- _Task to carry out_
Write out exactly the lines that run from the line containing "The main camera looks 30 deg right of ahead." through the line containing "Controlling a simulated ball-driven"; both end lines belong to the answer.
* Begin *
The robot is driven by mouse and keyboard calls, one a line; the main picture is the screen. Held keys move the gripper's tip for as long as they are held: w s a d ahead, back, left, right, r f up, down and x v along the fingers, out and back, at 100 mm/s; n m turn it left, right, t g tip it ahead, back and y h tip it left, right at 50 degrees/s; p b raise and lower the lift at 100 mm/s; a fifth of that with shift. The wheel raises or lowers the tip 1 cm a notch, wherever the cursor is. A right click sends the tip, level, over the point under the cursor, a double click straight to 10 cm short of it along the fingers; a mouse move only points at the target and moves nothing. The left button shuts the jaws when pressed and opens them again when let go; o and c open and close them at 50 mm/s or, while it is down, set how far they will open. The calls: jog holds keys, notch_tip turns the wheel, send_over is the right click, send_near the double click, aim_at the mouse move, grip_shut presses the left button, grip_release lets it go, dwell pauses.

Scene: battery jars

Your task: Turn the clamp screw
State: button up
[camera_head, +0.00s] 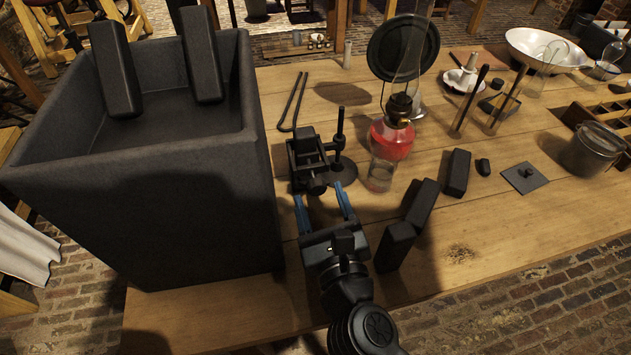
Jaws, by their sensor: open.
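A black clamp (305,155) stands near the middle of the wooden table, close to the big dark box. It is next to a black upright rod (339,132) on a dark round base (345,173). A dark knob-like part, perhaps the clamp screw (316,187), is at the clamp's near end. My gripper (319,190) has two blue fingers, spread apart and pointing at the near end of the clamp. The fingertips are close to this part, one on each side. I cannot tell whether they touch it.
A large dark box (150,215) stands at left, with two dark blocks on its far side. An oil lamp with a red body (392,140) is right of the clamp. Dark blocks (395,246) stand right of my gripper. A bent rod (293,100) lies behind the clamp.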

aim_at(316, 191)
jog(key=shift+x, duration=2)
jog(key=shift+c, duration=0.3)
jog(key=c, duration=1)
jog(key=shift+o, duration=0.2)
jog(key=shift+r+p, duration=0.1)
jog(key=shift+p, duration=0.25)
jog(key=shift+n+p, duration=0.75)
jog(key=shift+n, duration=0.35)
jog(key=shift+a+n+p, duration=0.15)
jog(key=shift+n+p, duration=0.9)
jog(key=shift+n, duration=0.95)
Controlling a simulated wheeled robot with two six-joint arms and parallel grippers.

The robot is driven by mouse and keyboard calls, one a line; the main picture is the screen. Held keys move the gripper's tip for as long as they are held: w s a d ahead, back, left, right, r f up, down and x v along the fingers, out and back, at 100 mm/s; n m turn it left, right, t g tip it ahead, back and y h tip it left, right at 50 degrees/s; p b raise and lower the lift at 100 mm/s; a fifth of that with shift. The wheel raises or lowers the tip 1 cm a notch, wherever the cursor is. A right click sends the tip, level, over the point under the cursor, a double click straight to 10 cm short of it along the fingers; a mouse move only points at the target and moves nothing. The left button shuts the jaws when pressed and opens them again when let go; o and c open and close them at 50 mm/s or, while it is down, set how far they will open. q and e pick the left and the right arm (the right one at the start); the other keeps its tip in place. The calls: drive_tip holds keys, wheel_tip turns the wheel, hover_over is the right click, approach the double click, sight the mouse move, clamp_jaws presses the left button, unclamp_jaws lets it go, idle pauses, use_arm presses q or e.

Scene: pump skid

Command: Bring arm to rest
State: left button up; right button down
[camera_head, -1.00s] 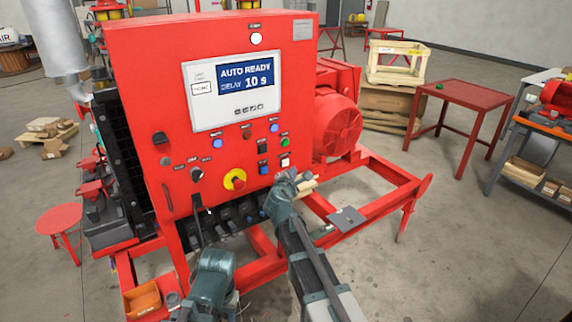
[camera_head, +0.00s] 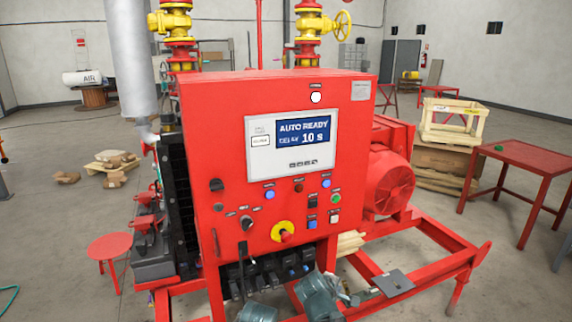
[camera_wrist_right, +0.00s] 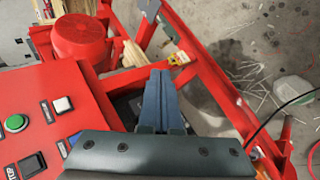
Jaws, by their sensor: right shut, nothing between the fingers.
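My right gripper (camera_head: 348,298) is low in the head view, in front of the red skid frame and below the control panel (camera_head: 220,150). In the right wrist view its two blue-grey fingers (camera_wrist_right: 160,80) lie together with nothing between them. They point over the red frame, apart from the panel buttons at the left. A teal part of my left arm (camera_head: 258,312) shows at the bottom edge. The left fingers cannot be made out.
The red control panel with its "AUTO READY" screen (camera_head: 298,143) stands close ahead. Red skid rails (camera_head: 440,265) extend right, with a grey plate (camera_head: 393,283) on them. A red stool (camera_head: 110,246) stands left and a red table (camera_head: 530,160) right. Floor between rails and table is clear.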

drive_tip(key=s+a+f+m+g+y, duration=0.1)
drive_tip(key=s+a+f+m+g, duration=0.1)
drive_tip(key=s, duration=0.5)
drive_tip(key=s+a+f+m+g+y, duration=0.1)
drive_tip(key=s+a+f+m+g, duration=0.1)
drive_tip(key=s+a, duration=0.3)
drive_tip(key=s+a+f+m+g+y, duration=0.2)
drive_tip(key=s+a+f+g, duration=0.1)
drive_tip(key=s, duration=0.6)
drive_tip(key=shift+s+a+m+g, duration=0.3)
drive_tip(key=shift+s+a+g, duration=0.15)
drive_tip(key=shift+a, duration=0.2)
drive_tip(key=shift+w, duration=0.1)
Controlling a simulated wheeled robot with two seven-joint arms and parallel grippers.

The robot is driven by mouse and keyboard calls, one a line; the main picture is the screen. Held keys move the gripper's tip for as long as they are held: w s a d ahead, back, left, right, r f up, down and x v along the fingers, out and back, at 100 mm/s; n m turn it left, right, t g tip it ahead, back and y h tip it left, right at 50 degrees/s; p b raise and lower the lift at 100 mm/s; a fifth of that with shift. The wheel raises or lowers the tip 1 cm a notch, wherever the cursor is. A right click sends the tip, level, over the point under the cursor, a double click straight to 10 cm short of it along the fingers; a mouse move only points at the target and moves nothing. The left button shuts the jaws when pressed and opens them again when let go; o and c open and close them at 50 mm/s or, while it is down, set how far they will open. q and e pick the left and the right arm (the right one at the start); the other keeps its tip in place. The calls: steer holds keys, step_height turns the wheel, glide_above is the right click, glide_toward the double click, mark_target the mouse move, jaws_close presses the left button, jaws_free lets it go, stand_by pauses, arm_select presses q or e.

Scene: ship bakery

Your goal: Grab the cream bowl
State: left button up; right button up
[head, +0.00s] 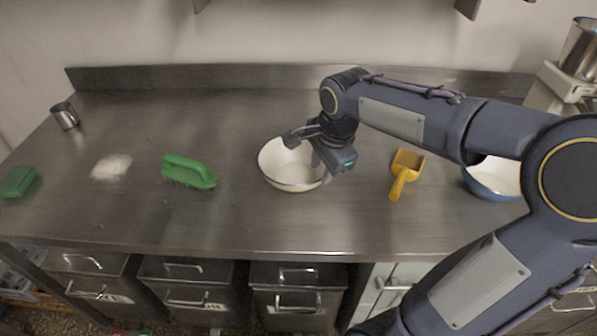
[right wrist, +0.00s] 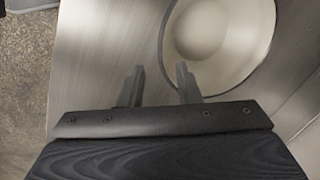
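The cream bowl (head: 280,180) stands upright on the steel worktop, near its middle, and looks empty inside. My right gripper (head: 322,172) is over the bowl's right side, with its fingers pointing down near the rim. In the right wrist view the two fingers (right wrist: 160,84) are apart, and the bowl (right wrist: 225,40) shows beyond them at the upper right. One finger overlaps the bowl's rim in that view; I cannot tell whether it touches. My left gripper is not in view.
A yellow scoop (head: 404,170) and a blue bowl (head: 490,188) lie to the right. A green brush (head: 188,171), white powder (head: 111,167), a green sponge (head: 18,181) and a metal cup (head: 65,116) are to the left. The worktop (head: 230,225) in front is clear.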

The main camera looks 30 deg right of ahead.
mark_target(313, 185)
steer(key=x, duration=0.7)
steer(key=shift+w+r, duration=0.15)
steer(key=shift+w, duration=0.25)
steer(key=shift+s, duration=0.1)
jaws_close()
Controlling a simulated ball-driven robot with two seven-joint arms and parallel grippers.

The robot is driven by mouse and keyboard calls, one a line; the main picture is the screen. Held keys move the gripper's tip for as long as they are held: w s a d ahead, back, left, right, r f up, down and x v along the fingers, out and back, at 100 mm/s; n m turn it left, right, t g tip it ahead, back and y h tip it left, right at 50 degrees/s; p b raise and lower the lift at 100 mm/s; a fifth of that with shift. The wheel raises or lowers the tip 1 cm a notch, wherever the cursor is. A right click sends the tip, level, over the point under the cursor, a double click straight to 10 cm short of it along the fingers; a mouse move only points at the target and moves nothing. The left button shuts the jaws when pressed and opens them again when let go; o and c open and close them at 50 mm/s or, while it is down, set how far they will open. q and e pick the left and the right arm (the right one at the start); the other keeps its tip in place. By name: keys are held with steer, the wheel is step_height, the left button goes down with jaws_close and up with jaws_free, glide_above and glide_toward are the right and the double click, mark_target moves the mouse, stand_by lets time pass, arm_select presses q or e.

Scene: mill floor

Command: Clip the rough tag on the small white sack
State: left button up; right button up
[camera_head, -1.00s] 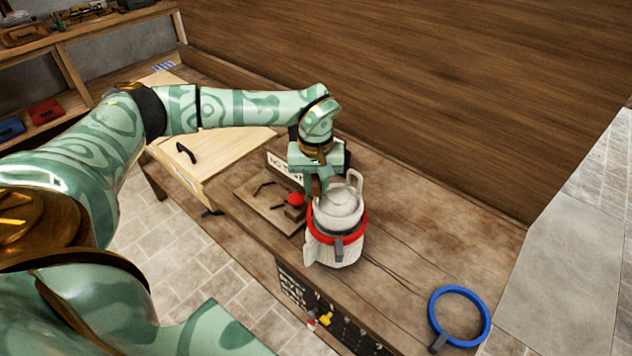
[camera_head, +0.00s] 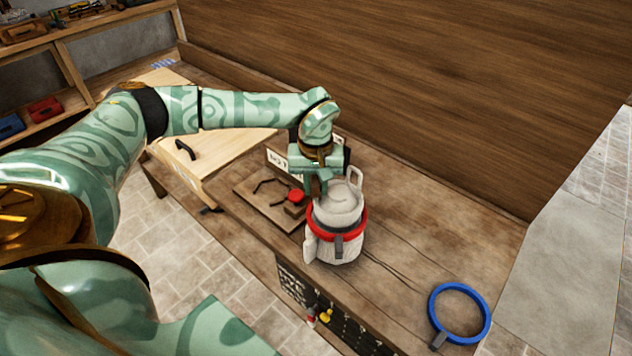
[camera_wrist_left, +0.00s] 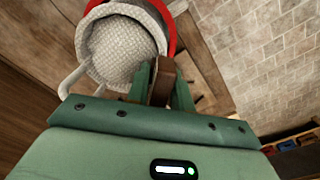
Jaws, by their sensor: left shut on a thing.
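The small white sack (camera_head: 343,253) stands upright on the wooden bench, with ear-like loops at its top. A red ring (camera_head: 350,236) with a grey tab goes around its upper part. In the left wrist view, the sack's woven white top (camera_wrist_left: 122,50) is at upper left. My left gripper (camera_head: 313,190) is at the sack's top left edge, pointing down. It is shut on a brown piece, seen between the fingers in the wrist view (camera_wrist_left: 162,80); this looks like the rough tag. I cannot tell whether it touches the sack. My right gripper is out of view.
A wooden tray (camera_head: 248,188) with dark pieces and a red knob (camera_head: 295,195) lies left of the sack. A small sign (camera_head: 277,160) stands behind it. A blue ring (camera_head: 432,305) lies at the bench's near right end. The bench between sack and blue ring is mostly clear.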

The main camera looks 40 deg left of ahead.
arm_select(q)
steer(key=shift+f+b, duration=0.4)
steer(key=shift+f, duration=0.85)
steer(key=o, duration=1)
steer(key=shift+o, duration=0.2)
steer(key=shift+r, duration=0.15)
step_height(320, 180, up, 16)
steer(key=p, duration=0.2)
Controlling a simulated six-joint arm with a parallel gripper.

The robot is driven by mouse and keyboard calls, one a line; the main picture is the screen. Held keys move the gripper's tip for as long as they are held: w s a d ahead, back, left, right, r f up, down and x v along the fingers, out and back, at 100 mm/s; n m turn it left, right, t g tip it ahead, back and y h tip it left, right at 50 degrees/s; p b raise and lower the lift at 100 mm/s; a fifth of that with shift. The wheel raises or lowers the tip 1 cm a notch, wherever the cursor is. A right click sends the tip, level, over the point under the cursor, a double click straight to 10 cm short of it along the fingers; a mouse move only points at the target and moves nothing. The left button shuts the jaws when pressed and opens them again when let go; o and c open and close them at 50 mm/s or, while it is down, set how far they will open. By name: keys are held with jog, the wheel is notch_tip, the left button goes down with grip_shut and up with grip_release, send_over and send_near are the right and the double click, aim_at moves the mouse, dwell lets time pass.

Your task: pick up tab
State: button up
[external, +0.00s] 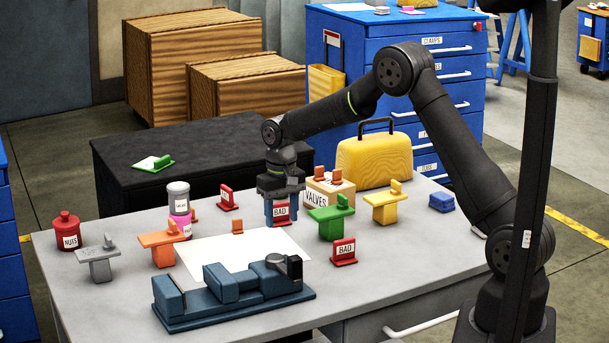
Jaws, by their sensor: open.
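My gripper (281,211) points down over the table, its blue fingers on either side of a red tab (281,211) with a white label reading BAD. The jaws are open. I cannot tell whether the fingers touch this tab, and they hide its edges. A second red BAD tab (344,251) stands at the front right, clear of the gripper. A third red labelled tab (228,197) stands to the left of the gripper. A small orange tab (237,227) stands near the white sheet (268,250).
A blue vise (232,288) fills the front. Grey (98,261), orange (163,242), green (331,216) and yellow (385,204) stands surround the sheet. The VALVES box (327,189) and yellow case (375,160) are behind. A NUTS jar (66,232) stands left.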

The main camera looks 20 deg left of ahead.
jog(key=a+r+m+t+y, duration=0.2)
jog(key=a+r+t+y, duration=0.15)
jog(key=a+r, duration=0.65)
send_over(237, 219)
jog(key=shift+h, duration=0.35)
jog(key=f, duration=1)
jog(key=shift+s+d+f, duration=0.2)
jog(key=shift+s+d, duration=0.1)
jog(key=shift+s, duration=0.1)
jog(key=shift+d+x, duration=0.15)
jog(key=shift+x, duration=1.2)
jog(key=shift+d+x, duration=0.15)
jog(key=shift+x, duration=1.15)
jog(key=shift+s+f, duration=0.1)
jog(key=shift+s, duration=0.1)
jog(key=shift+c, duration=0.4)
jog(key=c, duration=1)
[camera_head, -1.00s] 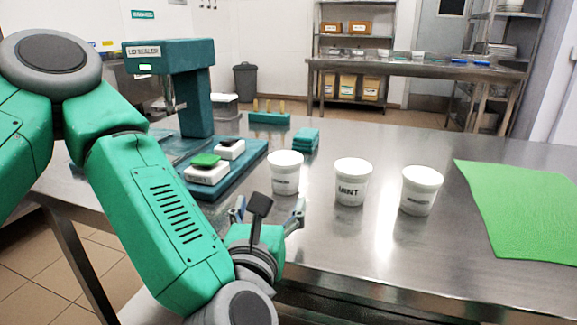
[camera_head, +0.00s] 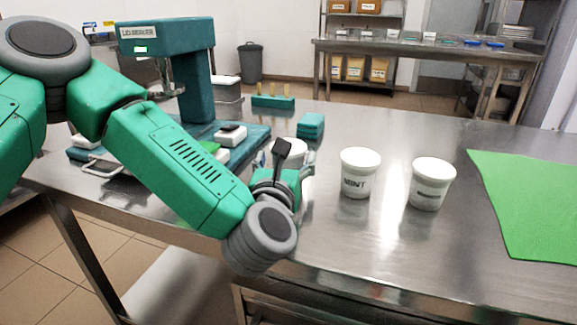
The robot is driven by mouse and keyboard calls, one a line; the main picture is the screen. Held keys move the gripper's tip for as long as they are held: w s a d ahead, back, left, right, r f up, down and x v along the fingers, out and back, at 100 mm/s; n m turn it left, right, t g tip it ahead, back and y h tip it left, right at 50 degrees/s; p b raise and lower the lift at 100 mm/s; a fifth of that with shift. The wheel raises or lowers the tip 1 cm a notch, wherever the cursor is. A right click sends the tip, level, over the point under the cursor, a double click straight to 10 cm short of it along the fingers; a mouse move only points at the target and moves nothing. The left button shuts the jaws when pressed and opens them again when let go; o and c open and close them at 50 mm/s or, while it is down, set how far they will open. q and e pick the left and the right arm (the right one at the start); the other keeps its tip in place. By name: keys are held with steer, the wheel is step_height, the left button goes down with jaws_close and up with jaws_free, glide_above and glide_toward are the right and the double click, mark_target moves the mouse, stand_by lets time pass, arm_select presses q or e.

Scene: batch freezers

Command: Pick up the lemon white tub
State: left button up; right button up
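Three white tubs stand on the steel table. The left tub (camera_head: 289,147) is mostly hidden behind my left gripper, and its label is covered. The middle tub (camera_head: 359,173) reads MINT. The right tub (camera_head: 432,184) has a dark label too small to read. I cannot tell which is the lemon tub. My left gripper (camera_head: 287,157) is at the left tub, its fingers apart, one to each side of it as seen from here. Whether they touch the tub is hidden. My right gripper is out of view.
A teal lid sealer (camera_head: 188,75) with a base holding small white items stands at the left. Teal blocks (camera_head: 311,125) sit just behind the left tub. A green mat (camera_head: 530,205) lies at the right. The table's front edge is close below my arm.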

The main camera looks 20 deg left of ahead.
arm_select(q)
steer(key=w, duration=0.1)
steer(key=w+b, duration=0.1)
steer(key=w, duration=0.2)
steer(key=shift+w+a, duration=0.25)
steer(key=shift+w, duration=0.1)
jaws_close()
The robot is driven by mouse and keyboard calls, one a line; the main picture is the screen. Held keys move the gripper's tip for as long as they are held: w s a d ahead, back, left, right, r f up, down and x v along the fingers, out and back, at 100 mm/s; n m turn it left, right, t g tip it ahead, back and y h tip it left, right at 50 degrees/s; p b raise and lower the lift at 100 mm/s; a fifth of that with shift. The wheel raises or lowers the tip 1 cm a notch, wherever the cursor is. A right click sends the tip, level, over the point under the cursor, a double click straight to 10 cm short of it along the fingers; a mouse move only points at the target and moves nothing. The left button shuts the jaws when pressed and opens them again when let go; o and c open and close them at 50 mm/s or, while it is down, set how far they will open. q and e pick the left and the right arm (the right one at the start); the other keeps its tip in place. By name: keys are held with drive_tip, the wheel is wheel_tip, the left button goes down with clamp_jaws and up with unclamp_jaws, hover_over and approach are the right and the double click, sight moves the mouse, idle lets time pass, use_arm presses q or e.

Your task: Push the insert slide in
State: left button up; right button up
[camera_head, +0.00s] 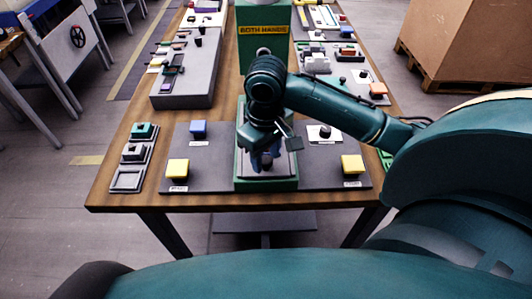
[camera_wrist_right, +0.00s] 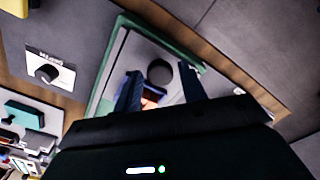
* End *
- _Correct answer_
The main camera looks 30 deg right of ahead.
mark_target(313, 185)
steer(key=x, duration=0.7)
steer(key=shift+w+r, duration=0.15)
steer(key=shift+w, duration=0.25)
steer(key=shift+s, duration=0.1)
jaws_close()
Controlling a simulated ball-driven robot with two seven-joint arms and parallel grippers.

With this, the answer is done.